Second, if there is one thing behavioral scientists can agree on, it is that changing people's behavior is complex. Take, for example, The Behavior Change for Good Initiative, an unprecedented large-scale collaboration between academics and organizational partners conducting “mega-studies” to understand what affects behavior as a response to behavioral science failures of the past (Milkman et al., 2021). Add to that the notoriety of publication bias: selective underreporting of research, where only positive results are published widely, making conclusions exclusively based on published studies misleading (McShane et al., 2019). The most severe case of publication bias is the fabrication of results (which is more common than behavioral scientists like to admit) and p-hacking. Retraction of papers is common (see https://retractionwatch.com/). There is a long way to go before behavioral and social science can be trusted as the sole sources of legal legitimacy (there are positive developments, such as the Open Science Framework [OSF] and norms of pre-registration. Still, we are in the early days).
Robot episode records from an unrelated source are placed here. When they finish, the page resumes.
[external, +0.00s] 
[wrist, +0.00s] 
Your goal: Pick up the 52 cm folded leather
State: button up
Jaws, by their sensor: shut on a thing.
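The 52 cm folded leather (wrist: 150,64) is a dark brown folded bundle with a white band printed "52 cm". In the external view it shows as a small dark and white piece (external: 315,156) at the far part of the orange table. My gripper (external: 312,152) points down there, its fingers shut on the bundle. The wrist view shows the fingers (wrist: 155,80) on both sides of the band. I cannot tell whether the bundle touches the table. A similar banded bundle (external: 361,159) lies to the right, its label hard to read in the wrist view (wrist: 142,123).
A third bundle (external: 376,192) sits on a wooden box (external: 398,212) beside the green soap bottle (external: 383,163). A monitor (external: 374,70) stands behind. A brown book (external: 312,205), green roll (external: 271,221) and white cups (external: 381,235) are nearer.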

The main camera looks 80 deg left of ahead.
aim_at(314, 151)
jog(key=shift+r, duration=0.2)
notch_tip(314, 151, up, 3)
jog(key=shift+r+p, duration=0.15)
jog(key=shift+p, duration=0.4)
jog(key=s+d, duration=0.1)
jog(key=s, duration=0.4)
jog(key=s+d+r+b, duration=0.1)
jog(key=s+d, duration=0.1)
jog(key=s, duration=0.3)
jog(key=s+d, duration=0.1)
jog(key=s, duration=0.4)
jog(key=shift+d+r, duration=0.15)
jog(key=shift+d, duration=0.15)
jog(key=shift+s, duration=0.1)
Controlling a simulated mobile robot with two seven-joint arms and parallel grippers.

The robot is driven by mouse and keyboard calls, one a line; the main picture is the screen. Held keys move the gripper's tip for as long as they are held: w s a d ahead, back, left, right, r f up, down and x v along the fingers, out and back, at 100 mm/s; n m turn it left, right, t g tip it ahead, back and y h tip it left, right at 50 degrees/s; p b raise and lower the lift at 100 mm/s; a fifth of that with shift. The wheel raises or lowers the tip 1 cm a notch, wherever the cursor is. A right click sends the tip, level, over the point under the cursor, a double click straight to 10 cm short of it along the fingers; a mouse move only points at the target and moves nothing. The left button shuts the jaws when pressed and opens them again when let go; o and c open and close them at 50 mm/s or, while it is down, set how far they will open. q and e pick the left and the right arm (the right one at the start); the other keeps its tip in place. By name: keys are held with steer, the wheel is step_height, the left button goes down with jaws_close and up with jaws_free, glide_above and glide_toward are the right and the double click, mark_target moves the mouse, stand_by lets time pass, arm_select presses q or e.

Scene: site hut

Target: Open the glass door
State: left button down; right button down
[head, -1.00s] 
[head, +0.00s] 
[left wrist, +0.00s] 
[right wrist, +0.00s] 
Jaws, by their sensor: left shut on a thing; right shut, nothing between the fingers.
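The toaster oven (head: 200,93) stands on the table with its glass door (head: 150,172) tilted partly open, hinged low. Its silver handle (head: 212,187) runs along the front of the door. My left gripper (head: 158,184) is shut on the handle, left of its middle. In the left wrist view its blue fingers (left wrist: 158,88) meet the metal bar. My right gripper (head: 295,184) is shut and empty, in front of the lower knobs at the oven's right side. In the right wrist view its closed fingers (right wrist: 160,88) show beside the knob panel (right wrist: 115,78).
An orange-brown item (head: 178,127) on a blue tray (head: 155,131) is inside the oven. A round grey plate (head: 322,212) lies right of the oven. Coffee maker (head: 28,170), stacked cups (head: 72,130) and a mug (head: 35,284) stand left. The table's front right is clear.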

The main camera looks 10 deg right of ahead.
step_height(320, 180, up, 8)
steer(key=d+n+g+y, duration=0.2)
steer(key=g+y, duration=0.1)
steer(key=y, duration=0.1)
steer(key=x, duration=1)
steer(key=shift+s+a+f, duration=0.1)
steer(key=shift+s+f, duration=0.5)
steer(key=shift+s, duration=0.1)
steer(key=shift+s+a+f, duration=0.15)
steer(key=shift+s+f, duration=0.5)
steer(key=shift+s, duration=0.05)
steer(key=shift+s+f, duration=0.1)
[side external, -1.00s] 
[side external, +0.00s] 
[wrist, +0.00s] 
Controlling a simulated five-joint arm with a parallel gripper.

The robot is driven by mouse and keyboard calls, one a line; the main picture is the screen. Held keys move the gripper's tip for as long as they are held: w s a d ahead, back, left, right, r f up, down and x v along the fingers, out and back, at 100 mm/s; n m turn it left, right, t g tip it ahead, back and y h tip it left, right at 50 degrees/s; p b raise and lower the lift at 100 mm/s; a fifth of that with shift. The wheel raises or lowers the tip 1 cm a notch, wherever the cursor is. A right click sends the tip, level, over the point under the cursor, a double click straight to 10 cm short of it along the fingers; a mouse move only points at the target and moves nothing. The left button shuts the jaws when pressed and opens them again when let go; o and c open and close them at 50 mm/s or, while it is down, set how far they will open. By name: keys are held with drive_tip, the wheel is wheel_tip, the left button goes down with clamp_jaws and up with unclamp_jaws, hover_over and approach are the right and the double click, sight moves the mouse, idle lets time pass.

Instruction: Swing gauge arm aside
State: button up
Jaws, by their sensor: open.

Despite the issues with the current state of behavioral science, I wholeheartedly support the book's goal. Although it is self-evident that law is at least partially tasked with responding to and incentivizing behavior, research on the underlying mechanisms that affect what I call “legal behavior” is currently dispersed and lacks organizing principles. This book is a step forward at changing that. Partly to blame is the legal field that resisted experiments (Lynch Holly et al., 2020) and does not systematically study behavior. This book should be required reading for every law student, and hopefully, in the future, the legal profession will embrace “behavioral thinking.”